## WRITTEN REQUEST
Where a line contains the string "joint", copy that line.

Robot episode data
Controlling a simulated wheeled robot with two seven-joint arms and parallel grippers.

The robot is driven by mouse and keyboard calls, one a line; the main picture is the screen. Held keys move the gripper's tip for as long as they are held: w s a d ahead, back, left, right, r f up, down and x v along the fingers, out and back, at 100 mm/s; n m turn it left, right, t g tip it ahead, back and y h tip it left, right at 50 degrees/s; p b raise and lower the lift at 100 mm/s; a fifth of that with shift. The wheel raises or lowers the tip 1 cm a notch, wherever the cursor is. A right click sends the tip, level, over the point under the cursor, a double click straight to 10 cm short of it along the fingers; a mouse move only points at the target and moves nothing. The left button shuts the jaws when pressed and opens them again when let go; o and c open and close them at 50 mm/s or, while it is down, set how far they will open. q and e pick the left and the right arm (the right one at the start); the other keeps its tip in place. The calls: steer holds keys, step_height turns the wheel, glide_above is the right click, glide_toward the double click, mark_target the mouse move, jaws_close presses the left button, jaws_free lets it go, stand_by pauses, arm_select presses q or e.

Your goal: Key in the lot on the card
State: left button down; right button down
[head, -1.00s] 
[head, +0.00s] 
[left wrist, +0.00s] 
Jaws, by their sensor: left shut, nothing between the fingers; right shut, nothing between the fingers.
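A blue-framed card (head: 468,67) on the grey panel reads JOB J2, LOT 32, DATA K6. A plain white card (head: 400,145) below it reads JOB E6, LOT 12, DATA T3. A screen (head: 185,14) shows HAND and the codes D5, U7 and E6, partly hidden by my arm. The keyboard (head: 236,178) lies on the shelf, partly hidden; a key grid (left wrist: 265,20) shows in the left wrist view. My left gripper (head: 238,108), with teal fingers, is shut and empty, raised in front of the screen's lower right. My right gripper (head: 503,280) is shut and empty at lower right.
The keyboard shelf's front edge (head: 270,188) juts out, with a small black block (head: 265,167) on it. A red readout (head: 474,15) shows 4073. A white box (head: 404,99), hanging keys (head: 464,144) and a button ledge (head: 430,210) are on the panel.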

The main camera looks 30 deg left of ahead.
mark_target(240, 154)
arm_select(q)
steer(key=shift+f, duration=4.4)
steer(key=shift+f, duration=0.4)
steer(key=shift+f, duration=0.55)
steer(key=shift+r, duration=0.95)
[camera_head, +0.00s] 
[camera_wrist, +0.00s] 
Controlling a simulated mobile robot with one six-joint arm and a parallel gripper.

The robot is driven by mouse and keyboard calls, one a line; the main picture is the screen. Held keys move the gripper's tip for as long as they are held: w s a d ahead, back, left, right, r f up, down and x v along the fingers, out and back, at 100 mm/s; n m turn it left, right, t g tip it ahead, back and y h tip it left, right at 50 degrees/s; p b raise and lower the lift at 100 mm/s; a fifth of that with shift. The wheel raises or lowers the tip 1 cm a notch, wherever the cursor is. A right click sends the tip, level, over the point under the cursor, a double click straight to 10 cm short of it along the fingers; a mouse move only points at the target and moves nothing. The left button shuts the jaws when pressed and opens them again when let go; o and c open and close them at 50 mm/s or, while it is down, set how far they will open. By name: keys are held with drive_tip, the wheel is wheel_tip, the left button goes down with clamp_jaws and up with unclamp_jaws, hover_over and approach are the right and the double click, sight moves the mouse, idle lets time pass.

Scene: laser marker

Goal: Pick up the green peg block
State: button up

## OUTPUT BELOW
Controlling a simulated wheeled robot with two seven-joint arms and parallel grippers.
Controlling a simulated mobile robot with one six-joint arm and a parallel gripper.

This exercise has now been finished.